Banks and other stocks fell along with the bond market on Friday after the Commerce Department reported a strong rise in consumer spending in June.

The data fueled fears that the Fed may not lower rates further this summer despite other signs that the economy remains weak and could even slip into recession.

The central bank lowered its target rate for overnight interbank loans to 5.75% from 6% on July 6. It was the first cut in nearly three years and came after a series of increases last year. The action prompted banks to cut their prime lending rate to 8.75% from 9%.

The government reported a 0.7% increase in retail sales in June, in contrast to Wall Street's expectation of a 0.5% rise. Sales figures for both May and April also were revised upward.

Some economists cautioned, however, that the new data could be misleading.

"The bulk of the strength was in automotive sales, where you have had very heavy price cutting," said Lacy H. Hunt, an analyst with HSBC Markets Inc., New York. "Distressed summer sales of goods is not a very good measure of the economy. Price cutting itself indicates that fundamental demand is weak.

"This sort of activity corrects inventories in the short term, but it effectively pulls sales away from the fourth quarter and the 1996 model year. In effect, it amounts to borrowing (consumer) demand from the future, and puts the fourth quarter in question."

While the near-term risk of recession is lessened by such price cutting, Mr. Hunt said, "it doesn't mean that the consumer is fundamentally sound or in a position to buy.

"Consumer installment debt in relation to disposable income is at its highest level since the peak in late 1989," he noted.

Mr. Hunt said he believes economic growth was "slightly negative" in the second quarter and will be marginally positive in the third quarter.
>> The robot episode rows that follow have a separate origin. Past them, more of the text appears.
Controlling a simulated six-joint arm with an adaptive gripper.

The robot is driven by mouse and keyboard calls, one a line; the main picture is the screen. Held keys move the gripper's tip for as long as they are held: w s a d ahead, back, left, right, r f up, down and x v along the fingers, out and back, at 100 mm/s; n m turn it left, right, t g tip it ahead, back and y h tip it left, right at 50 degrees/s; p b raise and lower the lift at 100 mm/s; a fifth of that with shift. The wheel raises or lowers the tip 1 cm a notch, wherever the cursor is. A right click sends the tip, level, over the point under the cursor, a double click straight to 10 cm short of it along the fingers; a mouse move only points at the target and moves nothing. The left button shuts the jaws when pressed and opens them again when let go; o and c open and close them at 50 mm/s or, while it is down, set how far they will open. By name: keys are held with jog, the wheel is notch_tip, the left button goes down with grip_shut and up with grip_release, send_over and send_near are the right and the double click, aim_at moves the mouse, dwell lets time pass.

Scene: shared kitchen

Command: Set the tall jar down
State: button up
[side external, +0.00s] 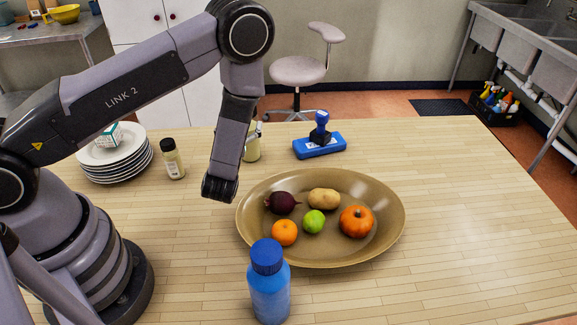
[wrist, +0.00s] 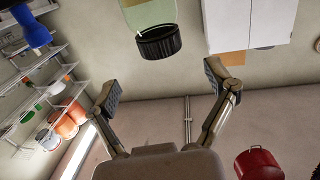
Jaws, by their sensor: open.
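The tall jar shows in the wrist view as a pale green body with a black ribbed lid (wrist: 158,42) at the top of the picture, cut off by the edge. That view is upside down. My gripper (wrist: 165,85) is open, its two fingers wide apart, with nothing between them; the jar is beyond the fingertips. In the side view a pale yellow-green jar (side external: 252,152) stands upright on the table behind my wrist, partly hidden by it. My fingers are mostly hidden there.
A bronze oval platter (side external: 388,235) of fruit and vegetables is right of my wrist. A blue stamp on its pad (side external: 320,147) lies behind it. A blue bottle (side external: 269,290) stands in front. A small black-capped jar (side external: 173,160) and plates (side external: 118,165) are left. The table's right side is clear.

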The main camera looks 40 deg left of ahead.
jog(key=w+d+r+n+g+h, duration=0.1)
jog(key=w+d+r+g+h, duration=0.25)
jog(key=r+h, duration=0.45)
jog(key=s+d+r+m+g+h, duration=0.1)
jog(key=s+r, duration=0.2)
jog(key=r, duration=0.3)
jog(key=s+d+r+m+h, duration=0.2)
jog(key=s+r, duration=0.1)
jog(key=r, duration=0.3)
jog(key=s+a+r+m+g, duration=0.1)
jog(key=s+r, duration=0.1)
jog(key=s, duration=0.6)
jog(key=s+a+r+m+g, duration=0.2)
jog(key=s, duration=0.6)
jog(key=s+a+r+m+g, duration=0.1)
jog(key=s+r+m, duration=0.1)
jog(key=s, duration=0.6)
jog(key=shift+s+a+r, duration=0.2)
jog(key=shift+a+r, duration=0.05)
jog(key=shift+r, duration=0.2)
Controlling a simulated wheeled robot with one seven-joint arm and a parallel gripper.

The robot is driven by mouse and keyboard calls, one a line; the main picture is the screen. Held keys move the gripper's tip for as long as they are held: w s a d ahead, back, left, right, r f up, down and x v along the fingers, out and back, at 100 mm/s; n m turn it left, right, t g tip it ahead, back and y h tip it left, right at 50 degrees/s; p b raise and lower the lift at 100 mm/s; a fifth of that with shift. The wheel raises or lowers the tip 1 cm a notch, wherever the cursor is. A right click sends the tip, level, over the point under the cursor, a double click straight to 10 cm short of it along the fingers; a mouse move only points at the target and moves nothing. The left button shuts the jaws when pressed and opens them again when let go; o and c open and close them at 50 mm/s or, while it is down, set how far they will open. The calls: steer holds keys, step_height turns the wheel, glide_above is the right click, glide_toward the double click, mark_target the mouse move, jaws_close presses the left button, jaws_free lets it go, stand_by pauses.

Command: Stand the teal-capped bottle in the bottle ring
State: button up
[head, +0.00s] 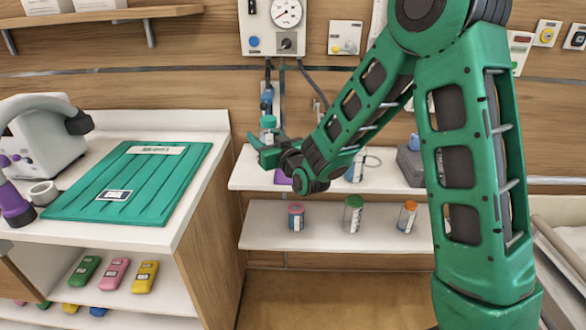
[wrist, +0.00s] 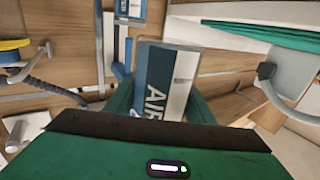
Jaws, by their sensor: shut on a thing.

The fourth quarter, he said, looks "very iffy."

The economist said the Fed's movement to ease credit may be set back by the sales figures, but he still expects lower rates by yearend, with a federal funds rate of 5% to 5.25% by then.

Other economic data released Friday was considerably more benign.

The Fed said the nation's industrial production rose 0.1% during June, seasonally adjusted, after three previous months of declines. The central bank said the June picture was "little changed," with strength in some sectors offset by weaknesses in others.

Meanwhile, price inflation appears to have peaked. The Labor Department said the consumer price index rose 0.1% in June. The figure was lower than anticipated on Wall Street, following a day after a report that the producer price index fell 0.1% in June. It was the second successive month of no inflation in finished goods that are about to reach consumers.